No pictures go into the copy. Write out exactly the lines below from the one containing "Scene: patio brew" through the one containing "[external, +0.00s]".

*DATA EXCERPT*:
## begin

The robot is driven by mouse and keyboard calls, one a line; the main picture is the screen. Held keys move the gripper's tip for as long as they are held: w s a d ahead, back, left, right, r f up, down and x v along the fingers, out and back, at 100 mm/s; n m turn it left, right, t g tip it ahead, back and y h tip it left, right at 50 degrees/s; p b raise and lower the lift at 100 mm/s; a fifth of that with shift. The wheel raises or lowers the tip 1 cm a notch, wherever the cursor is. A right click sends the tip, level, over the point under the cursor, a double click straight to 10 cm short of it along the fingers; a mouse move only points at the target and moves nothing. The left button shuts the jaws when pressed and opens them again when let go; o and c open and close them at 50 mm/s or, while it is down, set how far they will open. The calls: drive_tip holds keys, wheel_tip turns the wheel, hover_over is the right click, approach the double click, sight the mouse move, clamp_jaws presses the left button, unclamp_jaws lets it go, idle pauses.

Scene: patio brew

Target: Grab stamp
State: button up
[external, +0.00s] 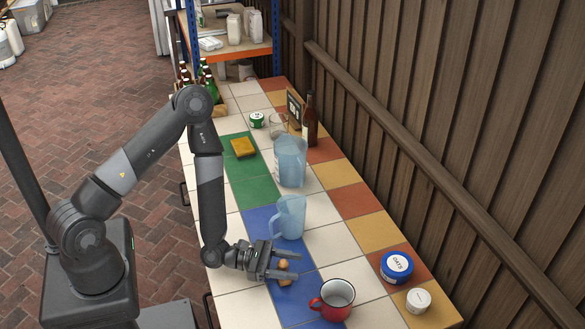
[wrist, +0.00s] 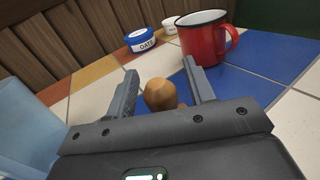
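The stamp shows as a small brown wooden piece with a rounded knob (wrist: 160,94), low on the blue tiles. In the external view the stamp (external: 284,278) lies between the two fingers of my gripper (external: 285,267). In the wrist view my gripper (wrist: 160,95) is open, with one finger on each side of the knob. The stamp's lower part is hidden behind the gripper body in the wrist view.
A red mug (external: 335,299) stands close to the gripper's right. A blue jug (external: 290,217) stands just behind it, and a larger blue container (external: 290,161) farther back. An OATS tin (external: 397,267) and a white lidded jar (external: 418,300) stand near the fence. White tiles between are clear.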

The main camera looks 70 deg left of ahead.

## end

*THE OUTPUT*:
Scene: patio brew

Target: Grab stamp
State: button up
[external, +0.00s] 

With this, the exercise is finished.